### WHAT IS REQUIRED
Below are some entries. Transcribe the lines from the one holding "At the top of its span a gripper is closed" to the one holding "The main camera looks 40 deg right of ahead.", inclusive, but not the pictures among them.

+++++

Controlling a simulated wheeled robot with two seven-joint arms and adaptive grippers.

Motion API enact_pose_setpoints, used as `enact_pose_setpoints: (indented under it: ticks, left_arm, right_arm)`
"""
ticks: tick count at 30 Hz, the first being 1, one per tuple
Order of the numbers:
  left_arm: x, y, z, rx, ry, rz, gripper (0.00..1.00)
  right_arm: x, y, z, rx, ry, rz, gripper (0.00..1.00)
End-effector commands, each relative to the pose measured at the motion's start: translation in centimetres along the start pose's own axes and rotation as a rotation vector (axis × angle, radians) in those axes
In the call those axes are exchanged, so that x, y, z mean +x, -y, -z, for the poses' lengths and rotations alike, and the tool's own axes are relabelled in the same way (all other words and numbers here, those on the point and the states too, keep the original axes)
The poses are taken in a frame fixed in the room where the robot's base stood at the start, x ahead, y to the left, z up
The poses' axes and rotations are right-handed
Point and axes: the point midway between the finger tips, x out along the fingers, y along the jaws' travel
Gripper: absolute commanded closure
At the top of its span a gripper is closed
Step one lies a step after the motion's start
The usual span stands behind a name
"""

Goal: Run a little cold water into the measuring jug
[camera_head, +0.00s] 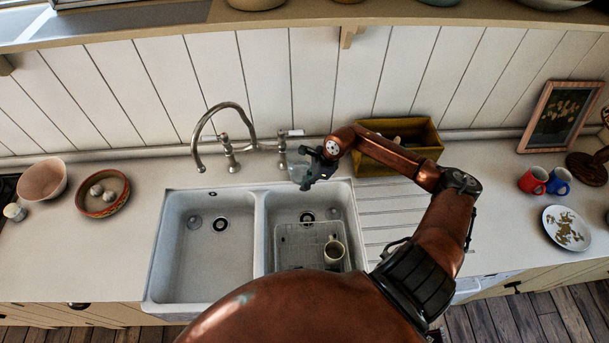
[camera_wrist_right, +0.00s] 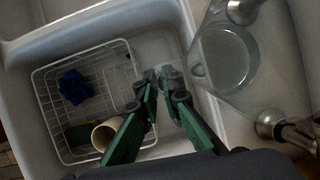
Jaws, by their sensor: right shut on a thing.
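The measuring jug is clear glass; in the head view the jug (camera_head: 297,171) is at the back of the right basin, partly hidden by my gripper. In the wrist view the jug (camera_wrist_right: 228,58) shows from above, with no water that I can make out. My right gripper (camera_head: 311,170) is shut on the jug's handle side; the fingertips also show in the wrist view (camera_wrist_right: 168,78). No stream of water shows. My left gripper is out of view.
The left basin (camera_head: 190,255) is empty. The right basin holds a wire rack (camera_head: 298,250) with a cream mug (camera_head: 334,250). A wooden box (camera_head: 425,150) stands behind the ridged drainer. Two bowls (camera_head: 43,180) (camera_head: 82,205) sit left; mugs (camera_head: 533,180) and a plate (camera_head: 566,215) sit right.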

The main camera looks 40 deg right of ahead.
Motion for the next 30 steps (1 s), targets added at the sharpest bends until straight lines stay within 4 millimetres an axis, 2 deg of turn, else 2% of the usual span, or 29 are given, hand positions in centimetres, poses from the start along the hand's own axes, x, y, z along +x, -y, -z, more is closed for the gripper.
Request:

+++++

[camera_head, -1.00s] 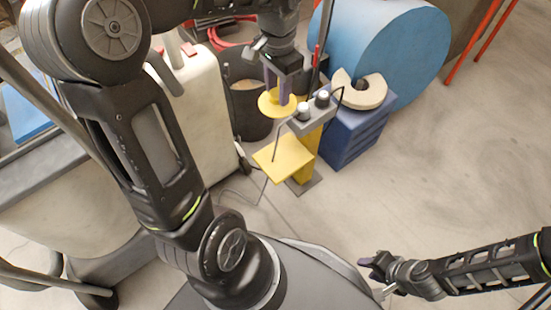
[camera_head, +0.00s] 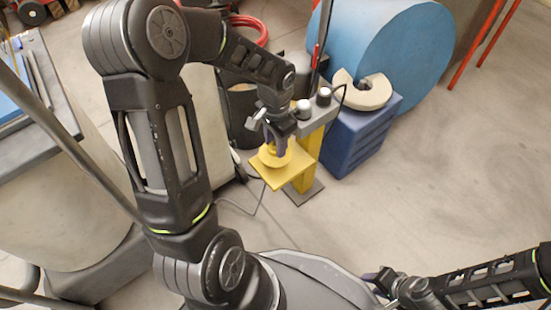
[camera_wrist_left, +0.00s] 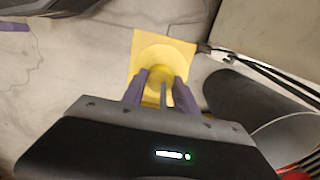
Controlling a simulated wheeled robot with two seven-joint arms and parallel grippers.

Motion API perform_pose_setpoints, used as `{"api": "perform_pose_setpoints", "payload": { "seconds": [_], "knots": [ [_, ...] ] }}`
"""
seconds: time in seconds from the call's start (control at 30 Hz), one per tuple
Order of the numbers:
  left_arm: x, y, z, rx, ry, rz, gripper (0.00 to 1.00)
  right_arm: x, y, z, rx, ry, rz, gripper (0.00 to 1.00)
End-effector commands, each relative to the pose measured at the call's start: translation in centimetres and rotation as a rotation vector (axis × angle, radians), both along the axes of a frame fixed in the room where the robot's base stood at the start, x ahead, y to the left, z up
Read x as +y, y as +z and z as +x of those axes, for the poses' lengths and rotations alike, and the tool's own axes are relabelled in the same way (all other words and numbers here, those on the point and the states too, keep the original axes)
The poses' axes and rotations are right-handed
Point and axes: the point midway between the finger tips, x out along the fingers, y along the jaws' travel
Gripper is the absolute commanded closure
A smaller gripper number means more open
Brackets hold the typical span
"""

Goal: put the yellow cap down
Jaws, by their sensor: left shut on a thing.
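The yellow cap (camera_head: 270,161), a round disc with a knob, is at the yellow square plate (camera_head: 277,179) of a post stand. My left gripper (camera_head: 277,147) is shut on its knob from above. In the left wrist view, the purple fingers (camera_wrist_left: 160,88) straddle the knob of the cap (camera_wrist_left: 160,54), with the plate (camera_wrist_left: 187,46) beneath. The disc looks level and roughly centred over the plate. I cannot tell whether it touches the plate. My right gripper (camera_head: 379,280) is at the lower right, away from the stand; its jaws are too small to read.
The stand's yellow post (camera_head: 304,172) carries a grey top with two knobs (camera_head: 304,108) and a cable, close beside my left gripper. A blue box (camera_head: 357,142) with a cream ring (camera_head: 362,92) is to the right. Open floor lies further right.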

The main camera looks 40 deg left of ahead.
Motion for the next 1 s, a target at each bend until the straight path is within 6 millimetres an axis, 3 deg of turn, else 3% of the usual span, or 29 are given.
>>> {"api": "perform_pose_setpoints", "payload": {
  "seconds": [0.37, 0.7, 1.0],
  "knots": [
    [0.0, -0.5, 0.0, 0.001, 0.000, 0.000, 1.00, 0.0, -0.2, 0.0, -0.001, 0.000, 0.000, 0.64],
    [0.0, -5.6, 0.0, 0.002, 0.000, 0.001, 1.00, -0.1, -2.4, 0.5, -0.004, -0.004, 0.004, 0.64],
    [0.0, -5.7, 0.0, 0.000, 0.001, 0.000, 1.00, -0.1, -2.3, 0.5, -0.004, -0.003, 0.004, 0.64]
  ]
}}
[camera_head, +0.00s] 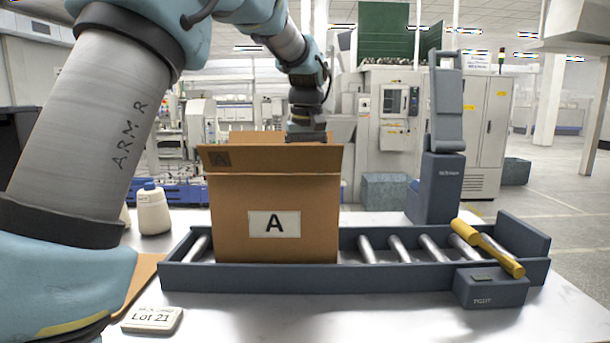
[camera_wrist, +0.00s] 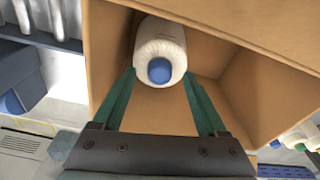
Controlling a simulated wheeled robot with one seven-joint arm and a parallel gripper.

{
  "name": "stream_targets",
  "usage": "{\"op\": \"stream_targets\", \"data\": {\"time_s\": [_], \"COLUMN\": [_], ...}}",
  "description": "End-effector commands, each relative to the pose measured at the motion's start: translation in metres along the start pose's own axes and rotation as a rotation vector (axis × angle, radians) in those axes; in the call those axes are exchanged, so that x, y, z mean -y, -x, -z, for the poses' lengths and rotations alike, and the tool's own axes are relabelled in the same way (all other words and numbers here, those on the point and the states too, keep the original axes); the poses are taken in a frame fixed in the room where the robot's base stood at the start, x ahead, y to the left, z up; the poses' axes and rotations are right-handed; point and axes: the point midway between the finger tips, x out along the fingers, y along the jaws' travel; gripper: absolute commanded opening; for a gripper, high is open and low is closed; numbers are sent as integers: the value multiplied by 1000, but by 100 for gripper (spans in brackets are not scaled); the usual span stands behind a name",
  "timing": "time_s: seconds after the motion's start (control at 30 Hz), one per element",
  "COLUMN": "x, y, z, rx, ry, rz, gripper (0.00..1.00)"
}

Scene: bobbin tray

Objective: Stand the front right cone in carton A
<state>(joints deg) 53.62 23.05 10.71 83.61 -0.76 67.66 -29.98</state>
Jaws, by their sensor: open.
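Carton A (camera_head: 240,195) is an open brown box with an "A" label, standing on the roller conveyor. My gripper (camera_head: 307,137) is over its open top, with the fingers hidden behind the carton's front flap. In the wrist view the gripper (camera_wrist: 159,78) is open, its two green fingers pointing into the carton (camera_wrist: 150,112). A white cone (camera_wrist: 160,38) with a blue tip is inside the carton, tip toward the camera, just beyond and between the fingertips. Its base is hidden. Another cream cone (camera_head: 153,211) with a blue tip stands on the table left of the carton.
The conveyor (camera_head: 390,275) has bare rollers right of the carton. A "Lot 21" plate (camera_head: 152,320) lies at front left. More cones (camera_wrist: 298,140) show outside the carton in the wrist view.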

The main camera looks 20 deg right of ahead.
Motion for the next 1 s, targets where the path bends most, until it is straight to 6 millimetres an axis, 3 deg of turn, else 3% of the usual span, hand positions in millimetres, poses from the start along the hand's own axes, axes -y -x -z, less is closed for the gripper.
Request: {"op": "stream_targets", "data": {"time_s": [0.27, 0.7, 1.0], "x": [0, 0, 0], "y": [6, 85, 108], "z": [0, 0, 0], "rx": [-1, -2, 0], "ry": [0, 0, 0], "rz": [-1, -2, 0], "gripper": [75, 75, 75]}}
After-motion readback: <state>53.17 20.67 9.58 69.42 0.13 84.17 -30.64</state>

+++++

### COMPLETE OUTPUT
At the top of its span a gripper is closed
Step one lies a step after the motion's start
The usual span stands behind a name
"""

Goal: Run a little cold water into the measuring jug
[camera_head, +0.00s] 
[camera_wrist_right, +0.00s] 
Jaws, by their sensor: right shut on a thing.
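The measuring jug is clear glass; in the head view the jug (camera_head: 297,171) is at the back of the right basin, partly hidden by my gripper. In the wrist view the jug (camera_wrist_right: 228,58) shows from above, with no water that I can make out. My right gripper (camera_head: 311,170) is shut on the jug's handle side; the fingertips also show in the wrist view (camera_wrist_right: 168,78). No stream of water shows. My left gripper is out of view.
The left basin (camera_head: 190,255) is empty. The right basin holds a wire rack (camera_head: 298,250) with a cream mug (camera_head: 334,250). A wooden box (camera_head: 425,150) stands behind the ridged drainer. Two bowls (camera_head: 43,180) (camera_head: 82,205) sit left; mugs (camera_head: 533,180) and a plate (camera_head: 566,215) sit right.

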The main camera looks 40 deg right of ahead.

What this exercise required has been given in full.